Tuesday, March 31, 2009

Why the Roman Republic Failed and What It Means to Us - Part I

I am going to embark on a series of posts that describe the fall of the Roman Republic and what it reveals to us about governments and human behavior. We can argue back and forth about the value of history to the present, but I happen to believe that human beings have acted the same way for several thousand years, so we can use history as a lens into the future of contemporary political systems.

The Roman Republic experienced a radical impoverishment of the lower class, starting around the mid-second century B.C. Since the army was made up of landholders, those killed in battle left families challenged with respect to maintaining the farms, and those who did not die went into debt while they were away, because their land was not worked. Citizens lost their property which fell into the hands of the rich and the newly impoverished migrated to the city looking for work. On top of all this, Rome began to import large amounts of grain (particularly wheat from Sicily), which drove prices down for the Roman farmer. The end result over time was the concentration of farmland in the hands of the rich and the growth of a permanent underclass in the city.

The aristocratic class was divided over what to do about the problem – liberals wanted to help the poor; conservatives did not care to.

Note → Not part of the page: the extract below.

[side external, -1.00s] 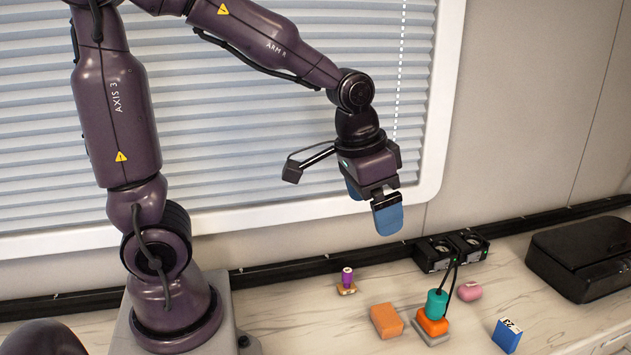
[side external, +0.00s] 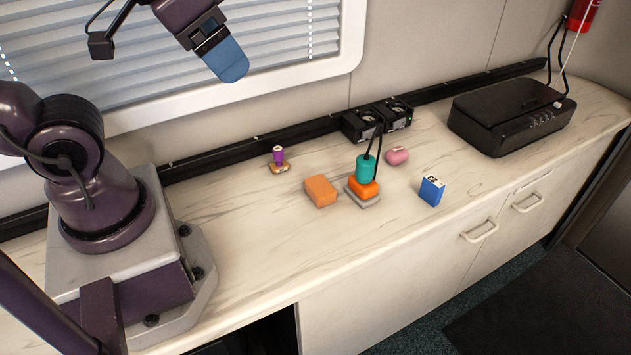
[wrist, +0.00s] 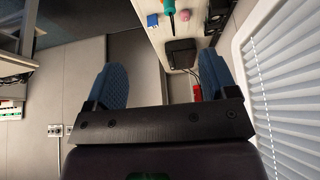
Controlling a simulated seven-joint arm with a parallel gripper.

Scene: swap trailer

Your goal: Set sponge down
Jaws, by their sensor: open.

Two brothers, Tiberius and Gaius Gracchus, attempted to put forward agrarian reforms designed to return land to people who had lost their farms. The goal was to relieve poverty and create more recruits for the army. Both brothers pushed hard on the Senate, acting legally but setting precedent in some cases. In the end, the Senate saw them as becoming too powerful so they were murdered (Tiberius in 133 and Gaius in 122). The Senate had started an awful trend – killing the people’s tribunes for threatening the status of the aristocracy. This kind of political murder would be repeated with regularity later on.

What followed the Gracchi was the “reign” of Gaius Marius, an Plebian general who was favored by the lower classes. When the Senate’s hand-picked generals failed to win in battle the people forced the selection of Marius to lead the Roman Army. During the period 107-87 he served as consul seven times, won many victories for Rome, and put down an insurrection in 87 B.C. In 107, he reformed the army and made soldiers professional for the first time. This was a dangerous precedent because it made the army loyal to their commander instead of the people.

Marius was an excellent general but a terrible politician. He could rule Rome by force only but was unable, without surrogates, to create any kind of political stability. Rome would not be stable again until a general with political instincts would emerge.

In 83, Marius was defeated by the Patrician general Sulla who proclaimed himself dictator. Sulla was one of the last idealists in the Republic, spending a year reforming the governmental apparatus as an attempt to save the Republic. When his work was complete, Sulla retired and gave up his position. His reforms came to nothing as is always the case in history when men think idealism can overcome political momentum.

The seventies and sixties B.C. brought many wars and the emergence of Caesar, Pompey, and Crassus as military rivals. These three men would seal the fate of the Republic when they formed the first triumvirate in 59 B.C.

In all, the republic lasted as a stable political system from 509 to 150 (half again as long as the US has existed), and then took another one hundred years to slide into one man rule.